MPs would be encouraged to spend time in their constituency’s sister town. First-hand exposure to voters in a very different part of the country would surely soften the views of even the most entrenched parliamentarian, making for a more civil debate in the Commons. Imagine the good this would do for Parliament today, with Brexit gridlocked because of the unwillingness of MPs to compromise.

In 2016 the Carnegie UK Trust launched its Twin Towns UK programme, a pilot linking twenty towns across the UK to examine how they might develop together. Emerging benefits include a reduction of insularity and a greater awareness of the bigger picture. Its focus was not on bridging economic divides – towns with similar socioeconomic characteristics were twinned – but initial outcomes from the scheme suggest a broader programme of domestic town twinning could have a powerful impact.
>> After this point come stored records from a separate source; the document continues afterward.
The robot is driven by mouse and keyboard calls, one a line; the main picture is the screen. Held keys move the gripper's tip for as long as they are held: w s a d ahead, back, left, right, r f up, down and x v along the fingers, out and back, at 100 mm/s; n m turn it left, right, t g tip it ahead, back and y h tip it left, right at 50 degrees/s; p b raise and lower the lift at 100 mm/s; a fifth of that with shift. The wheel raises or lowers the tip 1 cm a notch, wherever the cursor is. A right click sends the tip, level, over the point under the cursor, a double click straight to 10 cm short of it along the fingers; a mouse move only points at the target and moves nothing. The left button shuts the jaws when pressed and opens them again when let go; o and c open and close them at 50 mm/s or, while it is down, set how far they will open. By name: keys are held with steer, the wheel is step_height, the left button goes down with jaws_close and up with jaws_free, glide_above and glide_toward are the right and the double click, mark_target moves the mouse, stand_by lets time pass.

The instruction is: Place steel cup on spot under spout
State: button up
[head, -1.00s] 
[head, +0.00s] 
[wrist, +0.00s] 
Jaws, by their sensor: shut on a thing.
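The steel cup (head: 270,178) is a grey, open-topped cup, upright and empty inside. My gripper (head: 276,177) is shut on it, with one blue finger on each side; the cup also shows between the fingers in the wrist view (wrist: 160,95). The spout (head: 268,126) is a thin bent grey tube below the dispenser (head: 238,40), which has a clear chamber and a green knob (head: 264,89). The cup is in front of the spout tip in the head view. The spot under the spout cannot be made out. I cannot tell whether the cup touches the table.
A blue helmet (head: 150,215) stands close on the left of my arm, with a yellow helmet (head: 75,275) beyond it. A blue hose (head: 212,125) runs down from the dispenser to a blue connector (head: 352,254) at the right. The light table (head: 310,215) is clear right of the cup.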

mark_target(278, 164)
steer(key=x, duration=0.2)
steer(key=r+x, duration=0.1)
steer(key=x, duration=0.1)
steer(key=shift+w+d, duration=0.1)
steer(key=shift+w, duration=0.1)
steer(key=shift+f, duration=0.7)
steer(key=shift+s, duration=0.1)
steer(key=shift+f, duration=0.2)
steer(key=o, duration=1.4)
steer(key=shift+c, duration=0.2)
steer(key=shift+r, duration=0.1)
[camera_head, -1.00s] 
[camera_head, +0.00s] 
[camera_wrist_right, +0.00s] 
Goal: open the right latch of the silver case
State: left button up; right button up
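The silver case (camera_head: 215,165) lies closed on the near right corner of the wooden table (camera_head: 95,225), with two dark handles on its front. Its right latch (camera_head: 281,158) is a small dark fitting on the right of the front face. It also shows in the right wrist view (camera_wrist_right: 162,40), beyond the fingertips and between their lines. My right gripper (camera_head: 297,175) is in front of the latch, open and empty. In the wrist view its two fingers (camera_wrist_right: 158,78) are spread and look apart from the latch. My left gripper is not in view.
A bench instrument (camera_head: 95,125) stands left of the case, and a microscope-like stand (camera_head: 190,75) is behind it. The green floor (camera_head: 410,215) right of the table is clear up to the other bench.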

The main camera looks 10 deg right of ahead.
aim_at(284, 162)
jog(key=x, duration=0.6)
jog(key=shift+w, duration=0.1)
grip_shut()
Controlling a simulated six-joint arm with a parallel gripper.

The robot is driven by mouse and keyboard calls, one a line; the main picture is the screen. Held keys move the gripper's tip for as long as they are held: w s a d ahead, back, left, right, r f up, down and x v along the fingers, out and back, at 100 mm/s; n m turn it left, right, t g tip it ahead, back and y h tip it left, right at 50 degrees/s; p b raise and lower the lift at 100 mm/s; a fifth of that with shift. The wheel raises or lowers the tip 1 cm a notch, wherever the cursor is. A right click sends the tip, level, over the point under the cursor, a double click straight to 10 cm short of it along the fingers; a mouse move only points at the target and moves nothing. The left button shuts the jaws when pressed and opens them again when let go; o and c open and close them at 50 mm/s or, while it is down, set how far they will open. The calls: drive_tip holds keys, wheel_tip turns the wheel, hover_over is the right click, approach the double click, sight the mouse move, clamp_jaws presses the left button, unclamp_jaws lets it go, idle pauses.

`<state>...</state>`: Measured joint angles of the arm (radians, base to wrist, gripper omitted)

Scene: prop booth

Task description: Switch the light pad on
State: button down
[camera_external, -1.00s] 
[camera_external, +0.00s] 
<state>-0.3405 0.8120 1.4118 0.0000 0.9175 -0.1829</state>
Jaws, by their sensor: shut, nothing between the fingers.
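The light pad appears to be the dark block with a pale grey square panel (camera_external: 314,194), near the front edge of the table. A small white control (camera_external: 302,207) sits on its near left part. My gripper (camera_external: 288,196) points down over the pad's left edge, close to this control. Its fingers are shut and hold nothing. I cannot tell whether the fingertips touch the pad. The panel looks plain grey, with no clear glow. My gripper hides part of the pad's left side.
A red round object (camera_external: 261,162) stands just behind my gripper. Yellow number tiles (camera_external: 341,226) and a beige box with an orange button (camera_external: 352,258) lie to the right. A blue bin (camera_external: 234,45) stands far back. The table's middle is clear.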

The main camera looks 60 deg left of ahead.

Looking further back, Camden has been twinned with Doncaster since the 1980s, a relationship that unionised Camden Town Hall workers forged in a display of solidarity with striking miners during the 1980s. Funds were raised to feed families of striking workers at the pit and Camden locals even drove north to deliver presents at Christmas. Though the relationship appears less active today, it serves as a powerful reminder of twinning’s capacity to bring people from very different places together.

As we prepare for Brexit it’s imperative that we protect existing twin town relationships with our European partners. This is of vital importance when we know sadly many of these are under threat from austerity and gloriously un-PC mayors. But we should look to breathe new life into these traditions too, where possible. Domestic town twinning would do just that: a step towards bringing Britain back together, just as a continent was reunited after the devastation of war.

Ben Glover is a researcher at the think tank Demos.